Task: Determine the number of lines that have the string "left" in them, and give only that number.
=== Stored data ===
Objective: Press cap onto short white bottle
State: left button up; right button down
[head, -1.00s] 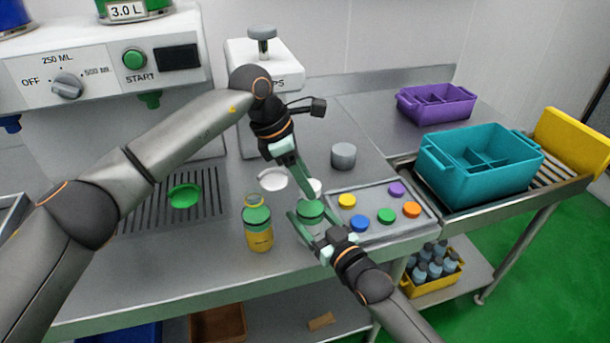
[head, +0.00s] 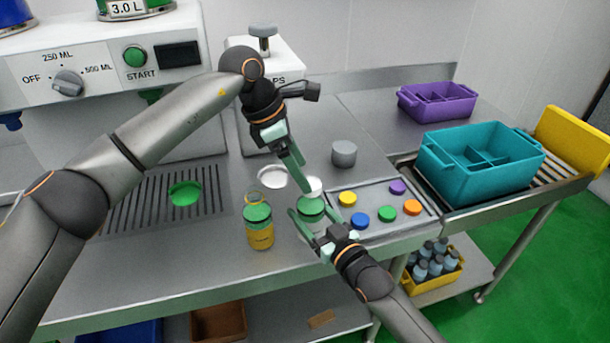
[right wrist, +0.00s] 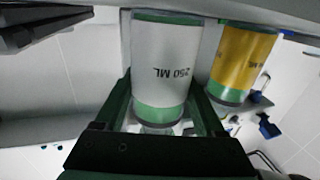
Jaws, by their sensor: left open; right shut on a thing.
===
Complete output: 2